Directly after the reunification of Germany, the people of Dresden decided to reconstruct and rebuild their cathedral, the Frauenkirche, which had become a symbol first of the suffering of German civilians after its destruction in World War II and now a symbol of reconciliation.
However, no data such as architectural drawings were available. Everything was lost.
An innovative approach was suggested and worldwide crowd-sourcing took place in order to collect information, data and knowledge about the monument - but without the internet, of course.
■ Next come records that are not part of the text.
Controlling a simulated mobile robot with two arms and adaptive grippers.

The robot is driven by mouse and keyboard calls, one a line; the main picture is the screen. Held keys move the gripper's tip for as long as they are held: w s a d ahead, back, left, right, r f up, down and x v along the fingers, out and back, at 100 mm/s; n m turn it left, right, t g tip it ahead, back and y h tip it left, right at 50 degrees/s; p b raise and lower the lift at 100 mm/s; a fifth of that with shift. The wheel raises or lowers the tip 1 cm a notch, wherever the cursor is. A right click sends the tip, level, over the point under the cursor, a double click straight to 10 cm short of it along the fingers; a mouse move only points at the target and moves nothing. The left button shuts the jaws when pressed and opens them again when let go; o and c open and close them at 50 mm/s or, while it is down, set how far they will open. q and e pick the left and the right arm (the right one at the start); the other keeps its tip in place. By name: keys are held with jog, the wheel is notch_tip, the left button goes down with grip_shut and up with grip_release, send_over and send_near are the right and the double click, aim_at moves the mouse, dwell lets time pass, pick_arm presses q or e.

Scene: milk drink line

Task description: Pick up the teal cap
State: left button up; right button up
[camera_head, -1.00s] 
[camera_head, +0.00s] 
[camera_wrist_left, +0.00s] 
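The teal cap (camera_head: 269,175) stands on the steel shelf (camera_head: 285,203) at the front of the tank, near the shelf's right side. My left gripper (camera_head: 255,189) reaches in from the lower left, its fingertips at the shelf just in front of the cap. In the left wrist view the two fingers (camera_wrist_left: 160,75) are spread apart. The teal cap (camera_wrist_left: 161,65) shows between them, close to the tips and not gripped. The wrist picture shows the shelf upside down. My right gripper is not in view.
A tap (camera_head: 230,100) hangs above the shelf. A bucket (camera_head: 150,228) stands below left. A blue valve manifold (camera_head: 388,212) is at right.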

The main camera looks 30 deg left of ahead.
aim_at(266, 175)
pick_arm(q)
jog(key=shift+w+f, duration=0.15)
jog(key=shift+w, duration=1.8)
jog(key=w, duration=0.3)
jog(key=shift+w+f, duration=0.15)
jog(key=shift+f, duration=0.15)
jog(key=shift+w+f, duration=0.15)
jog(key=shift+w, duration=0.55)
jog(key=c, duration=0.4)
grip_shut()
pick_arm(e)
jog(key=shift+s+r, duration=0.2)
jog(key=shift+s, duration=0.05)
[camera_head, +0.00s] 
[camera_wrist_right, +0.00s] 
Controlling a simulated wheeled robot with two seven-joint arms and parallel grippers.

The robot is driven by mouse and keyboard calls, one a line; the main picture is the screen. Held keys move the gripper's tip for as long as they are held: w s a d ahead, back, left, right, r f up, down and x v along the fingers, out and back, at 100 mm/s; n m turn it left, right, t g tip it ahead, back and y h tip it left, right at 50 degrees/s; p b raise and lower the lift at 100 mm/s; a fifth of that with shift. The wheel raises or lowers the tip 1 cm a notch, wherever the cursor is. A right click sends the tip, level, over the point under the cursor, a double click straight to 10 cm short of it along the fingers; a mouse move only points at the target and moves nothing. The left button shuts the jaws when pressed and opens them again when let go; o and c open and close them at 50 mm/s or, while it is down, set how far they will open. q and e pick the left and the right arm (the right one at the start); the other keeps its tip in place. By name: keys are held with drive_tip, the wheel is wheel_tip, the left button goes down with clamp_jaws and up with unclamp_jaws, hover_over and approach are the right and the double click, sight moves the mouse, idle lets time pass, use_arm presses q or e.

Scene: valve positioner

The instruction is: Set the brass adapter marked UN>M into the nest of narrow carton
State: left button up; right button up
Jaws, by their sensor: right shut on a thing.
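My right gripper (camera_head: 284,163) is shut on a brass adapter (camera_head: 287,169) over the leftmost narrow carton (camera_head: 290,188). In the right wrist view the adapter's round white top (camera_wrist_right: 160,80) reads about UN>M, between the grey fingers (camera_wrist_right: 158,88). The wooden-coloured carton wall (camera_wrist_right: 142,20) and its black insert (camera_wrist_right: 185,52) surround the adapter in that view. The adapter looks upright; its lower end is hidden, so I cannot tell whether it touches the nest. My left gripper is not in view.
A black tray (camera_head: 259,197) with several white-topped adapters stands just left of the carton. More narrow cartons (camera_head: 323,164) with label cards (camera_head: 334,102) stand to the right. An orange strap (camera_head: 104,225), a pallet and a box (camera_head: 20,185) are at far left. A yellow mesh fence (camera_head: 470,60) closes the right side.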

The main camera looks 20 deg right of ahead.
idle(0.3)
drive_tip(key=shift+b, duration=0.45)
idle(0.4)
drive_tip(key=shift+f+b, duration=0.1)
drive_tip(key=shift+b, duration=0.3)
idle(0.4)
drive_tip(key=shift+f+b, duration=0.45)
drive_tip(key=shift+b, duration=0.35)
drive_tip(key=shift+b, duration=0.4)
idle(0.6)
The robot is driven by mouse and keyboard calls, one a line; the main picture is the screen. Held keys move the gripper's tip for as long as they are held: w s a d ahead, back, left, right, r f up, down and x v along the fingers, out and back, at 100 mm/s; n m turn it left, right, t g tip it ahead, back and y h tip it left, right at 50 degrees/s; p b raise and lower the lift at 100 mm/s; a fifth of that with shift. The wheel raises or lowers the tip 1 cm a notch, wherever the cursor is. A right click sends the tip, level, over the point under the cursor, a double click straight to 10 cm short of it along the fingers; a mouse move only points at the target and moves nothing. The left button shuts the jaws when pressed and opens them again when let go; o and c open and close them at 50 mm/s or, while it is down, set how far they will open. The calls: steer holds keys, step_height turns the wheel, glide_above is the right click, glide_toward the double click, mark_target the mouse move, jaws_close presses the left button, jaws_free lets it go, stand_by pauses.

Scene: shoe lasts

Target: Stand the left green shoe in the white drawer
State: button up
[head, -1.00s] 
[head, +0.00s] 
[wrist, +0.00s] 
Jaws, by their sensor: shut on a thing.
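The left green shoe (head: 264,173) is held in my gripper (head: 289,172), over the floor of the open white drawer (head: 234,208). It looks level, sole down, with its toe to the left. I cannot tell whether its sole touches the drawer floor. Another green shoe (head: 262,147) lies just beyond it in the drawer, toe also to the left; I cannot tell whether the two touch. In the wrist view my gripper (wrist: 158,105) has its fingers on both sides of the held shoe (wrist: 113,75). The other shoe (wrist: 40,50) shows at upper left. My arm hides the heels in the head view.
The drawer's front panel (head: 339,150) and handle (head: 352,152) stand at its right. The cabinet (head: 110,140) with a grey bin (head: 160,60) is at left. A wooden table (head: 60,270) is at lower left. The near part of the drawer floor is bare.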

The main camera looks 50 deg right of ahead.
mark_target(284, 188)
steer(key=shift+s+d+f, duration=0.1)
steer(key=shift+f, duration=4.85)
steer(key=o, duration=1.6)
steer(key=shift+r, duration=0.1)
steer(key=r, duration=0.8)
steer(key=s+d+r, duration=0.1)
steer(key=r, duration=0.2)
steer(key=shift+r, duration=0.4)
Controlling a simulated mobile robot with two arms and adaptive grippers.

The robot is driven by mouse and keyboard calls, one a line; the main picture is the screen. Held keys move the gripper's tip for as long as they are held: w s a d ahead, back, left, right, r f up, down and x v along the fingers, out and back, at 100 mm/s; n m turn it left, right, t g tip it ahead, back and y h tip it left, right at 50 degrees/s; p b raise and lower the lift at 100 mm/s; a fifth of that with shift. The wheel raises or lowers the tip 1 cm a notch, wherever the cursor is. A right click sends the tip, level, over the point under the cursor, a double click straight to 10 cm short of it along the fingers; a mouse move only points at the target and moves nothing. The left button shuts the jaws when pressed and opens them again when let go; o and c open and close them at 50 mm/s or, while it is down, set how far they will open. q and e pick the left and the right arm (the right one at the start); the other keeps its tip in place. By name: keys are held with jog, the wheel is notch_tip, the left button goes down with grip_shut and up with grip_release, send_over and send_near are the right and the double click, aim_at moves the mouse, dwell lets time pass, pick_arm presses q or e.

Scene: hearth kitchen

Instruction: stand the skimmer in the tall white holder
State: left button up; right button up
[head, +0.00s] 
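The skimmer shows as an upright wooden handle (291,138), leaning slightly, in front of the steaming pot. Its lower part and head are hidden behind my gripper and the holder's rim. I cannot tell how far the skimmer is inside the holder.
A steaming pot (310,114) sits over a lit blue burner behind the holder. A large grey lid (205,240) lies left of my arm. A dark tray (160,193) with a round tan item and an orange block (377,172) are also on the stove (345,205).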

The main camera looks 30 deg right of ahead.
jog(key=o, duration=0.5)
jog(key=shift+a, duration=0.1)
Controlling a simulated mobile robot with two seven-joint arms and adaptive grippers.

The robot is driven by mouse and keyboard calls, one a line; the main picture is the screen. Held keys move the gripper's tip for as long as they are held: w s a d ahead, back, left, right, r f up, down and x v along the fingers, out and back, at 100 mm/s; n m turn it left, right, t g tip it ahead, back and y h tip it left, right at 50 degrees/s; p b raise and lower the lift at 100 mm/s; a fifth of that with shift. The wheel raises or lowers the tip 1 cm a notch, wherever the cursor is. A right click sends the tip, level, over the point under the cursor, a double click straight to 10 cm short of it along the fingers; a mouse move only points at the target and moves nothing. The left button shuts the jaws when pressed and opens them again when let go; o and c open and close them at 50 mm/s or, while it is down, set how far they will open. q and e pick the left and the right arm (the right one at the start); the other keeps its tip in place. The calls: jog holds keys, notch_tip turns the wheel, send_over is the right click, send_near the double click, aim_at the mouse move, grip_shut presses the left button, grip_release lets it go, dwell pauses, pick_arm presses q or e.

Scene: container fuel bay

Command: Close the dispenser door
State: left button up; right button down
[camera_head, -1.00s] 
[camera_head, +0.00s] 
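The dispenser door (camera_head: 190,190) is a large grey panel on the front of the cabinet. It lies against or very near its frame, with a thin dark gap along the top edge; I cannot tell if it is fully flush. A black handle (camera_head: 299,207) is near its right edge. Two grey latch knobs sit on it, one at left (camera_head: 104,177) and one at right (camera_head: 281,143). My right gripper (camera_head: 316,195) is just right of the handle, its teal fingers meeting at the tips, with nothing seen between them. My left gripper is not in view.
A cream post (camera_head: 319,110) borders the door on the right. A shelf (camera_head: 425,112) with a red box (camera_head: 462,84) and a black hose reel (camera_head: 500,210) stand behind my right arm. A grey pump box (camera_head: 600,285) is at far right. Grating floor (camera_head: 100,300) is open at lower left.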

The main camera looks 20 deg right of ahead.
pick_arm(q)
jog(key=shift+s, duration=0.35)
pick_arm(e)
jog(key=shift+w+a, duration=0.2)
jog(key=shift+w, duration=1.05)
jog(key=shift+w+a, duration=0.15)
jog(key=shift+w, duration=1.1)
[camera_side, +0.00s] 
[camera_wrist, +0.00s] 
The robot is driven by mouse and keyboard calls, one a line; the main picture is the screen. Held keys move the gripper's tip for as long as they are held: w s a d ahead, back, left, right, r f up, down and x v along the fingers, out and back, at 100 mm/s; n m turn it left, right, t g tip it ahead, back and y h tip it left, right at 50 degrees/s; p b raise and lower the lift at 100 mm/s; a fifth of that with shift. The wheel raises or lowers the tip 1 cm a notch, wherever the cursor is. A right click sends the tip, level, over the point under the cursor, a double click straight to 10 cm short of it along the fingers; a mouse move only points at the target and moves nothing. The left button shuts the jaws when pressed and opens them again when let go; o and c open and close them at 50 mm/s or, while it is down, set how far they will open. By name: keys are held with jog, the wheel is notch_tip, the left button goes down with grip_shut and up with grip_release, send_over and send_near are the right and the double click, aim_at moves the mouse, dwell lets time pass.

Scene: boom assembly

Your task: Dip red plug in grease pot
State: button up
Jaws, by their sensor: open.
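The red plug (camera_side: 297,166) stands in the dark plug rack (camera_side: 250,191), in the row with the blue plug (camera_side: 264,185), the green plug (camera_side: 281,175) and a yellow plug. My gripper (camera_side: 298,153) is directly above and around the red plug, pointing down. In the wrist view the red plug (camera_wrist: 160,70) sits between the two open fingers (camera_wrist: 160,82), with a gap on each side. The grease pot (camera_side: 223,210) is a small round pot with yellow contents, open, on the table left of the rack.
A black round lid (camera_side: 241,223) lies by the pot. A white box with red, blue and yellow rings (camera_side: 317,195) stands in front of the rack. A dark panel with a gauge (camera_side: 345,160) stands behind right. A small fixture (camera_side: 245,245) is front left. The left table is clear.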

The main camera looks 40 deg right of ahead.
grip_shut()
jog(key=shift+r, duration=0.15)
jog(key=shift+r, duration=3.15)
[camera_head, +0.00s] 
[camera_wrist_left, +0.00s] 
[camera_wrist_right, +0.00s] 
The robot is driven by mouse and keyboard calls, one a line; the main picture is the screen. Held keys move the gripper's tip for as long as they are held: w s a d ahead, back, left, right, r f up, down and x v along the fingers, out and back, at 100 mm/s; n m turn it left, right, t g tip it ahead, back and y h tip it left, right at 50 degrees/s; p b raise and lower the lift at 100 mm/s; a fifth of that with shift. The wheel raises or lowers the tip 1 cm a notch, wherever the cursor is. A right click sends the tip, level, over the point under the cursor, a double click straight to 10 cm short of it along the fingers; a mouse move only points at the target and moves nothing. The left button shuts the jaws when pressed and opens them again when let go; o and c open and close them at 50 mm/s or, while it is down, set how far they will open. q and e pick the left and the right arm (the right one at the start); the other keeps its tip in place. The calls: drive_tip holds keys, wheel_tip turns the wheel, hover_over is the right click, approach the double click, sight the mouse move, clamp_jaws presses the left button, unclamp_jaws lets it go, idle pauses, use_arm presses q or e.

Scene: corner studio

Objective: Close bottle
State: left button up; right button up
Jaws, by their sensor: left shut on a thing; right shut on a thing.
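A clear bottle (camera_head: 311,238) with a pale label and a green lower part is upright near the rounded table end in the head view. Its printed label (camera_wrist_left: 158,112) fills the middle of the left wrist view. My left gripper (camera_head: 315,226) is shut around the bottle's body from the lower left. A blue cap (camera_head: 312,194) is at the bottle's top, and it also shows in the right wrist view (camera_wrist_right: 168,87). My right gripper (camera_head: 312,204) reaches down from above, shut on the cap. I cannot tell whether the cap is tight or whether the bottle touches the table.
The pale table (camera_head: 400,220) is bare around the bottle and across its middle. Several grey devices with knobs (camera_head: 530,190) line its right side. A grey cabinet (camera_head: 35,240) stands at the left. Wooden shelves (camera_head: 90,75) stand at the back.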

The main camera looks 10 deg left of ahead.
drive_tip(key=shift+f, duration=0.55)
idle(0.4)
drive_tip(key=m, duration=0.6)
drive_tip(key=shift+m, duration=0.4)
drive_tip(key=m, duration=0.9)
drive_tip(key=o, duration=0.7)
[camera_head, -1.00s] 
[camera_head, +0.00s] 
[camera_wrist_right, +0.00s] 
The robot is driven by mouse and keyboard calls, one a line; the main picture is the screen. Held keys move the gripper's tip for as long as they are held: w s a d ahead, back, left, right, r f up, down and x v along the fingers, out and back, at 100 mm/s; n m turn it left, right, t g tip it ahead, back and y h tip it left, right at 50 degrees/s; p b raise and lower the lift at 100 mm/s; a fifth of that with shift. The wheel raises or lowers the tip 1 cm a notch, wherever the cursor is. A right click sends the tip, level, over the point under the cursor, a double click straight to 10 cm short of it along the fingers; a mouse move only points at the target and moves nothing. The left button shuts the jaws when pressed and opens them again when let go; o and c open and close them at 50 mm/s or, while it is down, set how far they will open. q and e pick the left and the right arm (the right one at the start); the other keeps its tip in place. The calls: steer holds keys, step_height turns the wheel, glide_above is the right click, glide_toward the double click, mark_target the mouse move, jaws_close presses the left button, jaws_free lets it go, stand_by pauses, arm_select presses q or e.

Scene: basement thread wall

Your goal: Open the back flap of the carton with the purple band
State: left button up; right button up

It took place through the conventional channels of mass media.
In this way, they started collecting photos, drawings, personal testimonies, records of marriages, baptisms and so on that had taken place there. From this information, highly accurate 2D and 3D architectural designs of the building were reconstructed.
This initial action laid the foundation for the first ever 3D reverse engineering project in the area of cultural heritage in human history. At the time, I was working on my PhD in Germany, when IBM-Deutschland (one of the main sponsors of this unique Dresden action) approached my team for support. From minimal data, working with IBM and other multidisciplinary experts, we contributed our algorithms and knowledge to the digital 3D reconstruction of this remarkable building.
In March 1994, at the world’s largest exhibition on ICT (CEBIT) in Hannover, Germany, IBM presented the first ever virtual reality presentation in cultural heritage by illustrating an unforgettable, panoramic walk through the Dresden Frauenkirche in a spectacular audio-visual 3D space.
This is a newspaper clipping from the Stuttgarter Zeitung, Germany in 1994 when we presented our work in 3D scanning and modelling (reverse engineering) on the cathedral at the CEBIT 1994 exhibition in Hannover, Germany.
It shows myself with the CEO of IBM and Mrs Hannelore Kohl, the first lady of Germany.
In the last paragraph of the article I’m saying, “I’m going back home to Cyprus where there are a lot of archaeological sites and monuments, which I would like to scan, reconstruct and preserve with my software application ASMOS: Advanced Software MOdelling System”.